The event also underscored Abu Dhabi’s emergence as a serious global financial center. Sitting atop 6% of the world’s oil reserves and stewarding $1.7 trillion in sovereign wealth, the emirate has turned its deep pockets into a magnet for global capital. Khaldoon Al Mubarak, chief executive officer of Mubadala Investment Co. — the world’s most active sovereign wealth fund in 2024 — was among the most prominent attendees.
Get the Mideast Money newsletter, a weekly look at the intersection of wealth and power in the region.
Over the past few years, it has drawn marquee firms — from Wall Street banks and asset managers to hedge funds like Marshall Wace and Brevan Howard Asset Management. Together with neighboring Dubai, Abu Dhabi has fashioned itself into a financial nerve center — and events like Goldman’s summit are quickly becoming staples for global money managers.
In Griffin’s fireside chat with Goldman CEO Solomon, the billionaire hedge fund manager discussed the ripple effects of tariffs on markets — particularly the need to understand and address the turmoil in Treasuries.
The Citadel chief criticized Europe’s reliance on US defense spending, calling the arrangement lopsided and echoing Trump’s complaint that nations on that continent benefited from American protection without shouldering their fair share. He also took aim at government inefficiency back home, once again praising Elon Musk’s Department of Government Efficiency, which recently hired one of his own staffers.

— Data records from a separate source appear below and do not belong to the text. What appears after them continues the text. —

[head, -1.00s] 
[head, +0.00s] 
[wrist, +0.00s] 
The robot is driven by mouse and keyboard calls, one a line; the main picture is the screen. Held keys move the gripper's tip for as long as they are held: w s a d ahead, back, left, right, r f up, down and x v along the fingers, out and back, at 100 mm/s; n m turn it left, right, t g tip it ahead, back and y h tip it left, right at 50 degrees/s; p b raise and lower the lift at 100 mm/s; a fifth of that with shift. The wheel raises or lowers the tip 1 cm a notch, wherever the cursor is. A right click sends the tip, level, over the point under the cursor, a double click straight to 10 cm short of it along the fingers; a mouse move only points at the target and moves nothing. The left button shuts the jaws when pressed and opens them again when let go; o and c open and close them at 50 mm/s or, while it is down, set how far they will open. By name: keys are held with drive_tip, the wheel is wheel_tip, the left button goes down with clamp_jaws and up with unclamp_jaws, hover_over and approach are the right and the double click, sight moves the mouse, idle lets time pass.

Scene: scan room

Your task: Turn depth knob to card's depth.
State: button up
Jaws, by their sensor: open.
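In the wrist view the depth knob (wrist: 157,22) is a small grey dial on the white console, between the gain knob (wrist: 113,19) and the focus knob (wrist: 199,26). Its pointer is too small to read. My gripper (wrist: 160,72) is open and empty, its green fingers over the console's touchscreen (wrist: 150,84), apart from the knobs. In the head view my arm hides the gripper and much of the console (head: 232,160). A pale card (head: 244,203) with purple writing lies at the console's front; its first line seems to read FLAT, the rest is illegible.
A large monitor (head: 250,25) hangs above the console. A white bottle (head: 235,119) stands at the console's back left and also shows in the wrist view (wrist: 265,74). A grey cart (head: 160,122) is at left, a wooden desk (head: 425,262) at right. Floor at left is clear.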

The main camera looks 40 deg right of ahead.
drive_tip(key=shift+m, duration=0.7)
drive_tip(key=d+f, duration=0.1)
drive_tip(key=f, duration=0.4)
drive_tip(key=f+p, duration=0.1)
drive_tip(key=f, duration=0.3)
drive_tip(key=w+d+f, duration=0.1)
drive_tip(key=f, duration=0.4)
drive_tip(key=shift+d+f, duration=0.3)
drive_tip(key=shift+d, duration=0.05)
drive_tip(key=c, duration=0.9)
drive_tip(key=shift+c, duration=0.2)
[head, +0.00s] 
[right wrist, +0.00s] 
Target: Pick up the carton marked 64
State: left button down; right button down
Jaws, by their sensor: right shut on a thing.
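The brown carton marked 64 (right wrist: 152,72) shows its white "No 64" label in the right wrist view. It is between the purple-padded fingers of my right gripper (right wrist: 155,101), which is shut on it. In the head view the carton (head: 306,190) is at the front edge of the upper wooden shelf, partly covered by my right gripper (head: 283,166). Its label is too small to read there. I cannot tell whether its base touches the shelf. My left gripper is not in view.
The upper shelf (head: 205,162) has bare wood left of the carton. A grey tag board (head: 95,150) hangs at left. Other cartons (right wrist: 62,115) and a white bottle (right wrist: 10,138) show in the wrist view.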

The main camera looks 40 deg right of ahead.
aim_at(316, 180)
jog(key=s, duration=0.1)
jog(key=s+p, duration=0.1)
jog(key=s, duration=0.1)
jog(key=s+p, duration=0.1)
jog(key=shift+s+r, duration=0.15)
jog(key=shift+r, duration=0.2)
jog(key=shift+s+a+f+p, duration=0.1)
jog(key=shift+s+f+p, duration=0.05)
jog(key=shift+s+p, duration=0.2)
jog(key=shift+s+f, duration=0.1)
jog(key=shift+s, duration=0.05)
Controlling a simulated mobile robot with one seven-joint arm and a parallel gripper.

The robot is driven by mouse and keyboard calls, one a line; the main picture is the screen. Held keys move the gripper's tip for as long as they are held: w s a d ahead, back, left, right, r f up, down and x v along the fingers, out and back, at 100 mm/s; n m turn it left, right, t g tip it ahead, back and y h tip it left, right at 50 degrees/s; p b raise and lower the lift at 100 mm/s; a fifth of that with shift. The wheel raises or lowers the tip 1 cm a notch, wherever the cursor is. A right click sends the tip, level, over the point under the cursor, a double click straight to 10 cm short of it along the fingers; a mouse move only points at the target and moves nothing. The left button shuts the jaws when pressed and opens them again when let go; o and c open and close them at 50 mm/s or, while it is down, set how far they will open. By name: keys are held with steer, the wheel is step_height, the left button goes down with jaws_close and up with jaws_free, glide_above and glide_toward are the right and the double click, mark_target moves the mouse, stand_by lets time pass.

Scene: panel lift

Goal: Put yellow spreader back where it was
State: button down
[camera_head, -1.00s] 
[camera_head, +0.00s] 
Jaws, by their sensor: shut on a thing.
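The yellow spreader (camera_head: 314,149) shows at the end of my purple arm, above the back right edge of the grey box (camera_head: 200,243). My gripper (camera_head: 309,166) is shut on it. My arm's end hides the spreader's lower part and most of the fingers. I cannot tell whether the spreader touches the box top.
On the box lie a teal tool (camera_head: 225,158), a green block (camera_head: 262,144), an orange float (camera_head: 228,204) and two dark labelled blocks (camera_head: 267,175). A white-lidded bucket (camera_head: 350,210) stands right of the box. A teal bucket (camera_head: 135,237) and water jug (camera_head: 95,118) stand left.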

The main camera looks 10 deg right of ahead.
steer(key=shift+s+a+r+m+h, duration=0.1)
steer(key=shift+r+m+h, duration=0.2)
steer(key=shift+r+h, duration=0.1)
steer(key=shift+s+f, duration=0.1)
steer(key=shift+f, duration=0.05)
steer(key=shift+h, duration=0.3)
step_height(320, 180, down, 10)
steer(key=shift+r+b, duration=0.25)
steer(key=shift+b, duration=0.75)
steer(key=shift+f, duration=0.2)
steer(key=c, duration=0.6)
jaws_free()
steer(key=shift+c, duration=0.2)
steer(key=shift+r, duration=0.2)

Griffin, who donated at least $100 million to pro-Republican political action committees during the last presidential cycle — though none of it went to Trump’s campaign — was among the prominent finance executives to speak out about the risks of the president’s tariff policy.
At the conference, Solomon was accompanied by Jared Cohen, Goldman’s president of global affairs and a former US State Department official who has helped steer the company through geopolitical headwinds since joining in 2022.
“In the case of UAE, they remain the preferred location for international business to headquarter and the place where people find most attractive to live in the region,” Cohen said in a discussion earlier this year. “They want to maintain that first-mover advantage.”
Cohen and Solomon are increasingly courting the region’s capital not just for hedge fund clients — but also for Goldman Sachs Asset Management. Saudi Arabia’s Public Investment Fund recently became an anchor investor in a new series by the unit, which now oversees about $3 trillion in assets.
Top hedge fund managers Andreas Halvorsen of Viking Global Investors and Paul Marshall of Marshall Wace also appeared at the conference, discussing their management styles amid the recent market turmoil.
But while headline speakers took the stage, much of the real action unfolded on the margins. Tables on the cafe at the ground floor buzzed with fund managers pitching to allocators and entrepreneurs courting backers. Attire ranged from sharp suits to kanduras and sandals, as Emirati investors rotated through meetings in small groups.
Some hedge fund firms, including Viking, Caxton Associates and D1 Capital Partners, as well as alternative investor Blue Owl Capital, had dedicated breakout rooms. High-profile attendees included SurgoCap Partners’ Mala Gaonkar and Balyasny Asset Management’s Middle East and North Africa chief Tarek Rizk were spotted at the invitation-only event.
Representatives for the firms did not respond to requests for comment.
It wasn’t all shop talk.
During the day, attendees tested their skills on virtual Formula One racing simulators set up at the conference center. When the programming wrapped, the crowd split: A select group of clients attended a private gathering, while most others headed to the Art Lounge at Abu Dhabi’s Louvre museum for dinner.
There, they were offered a night tour of an exhibit, titled “Forms and Figures of Power.”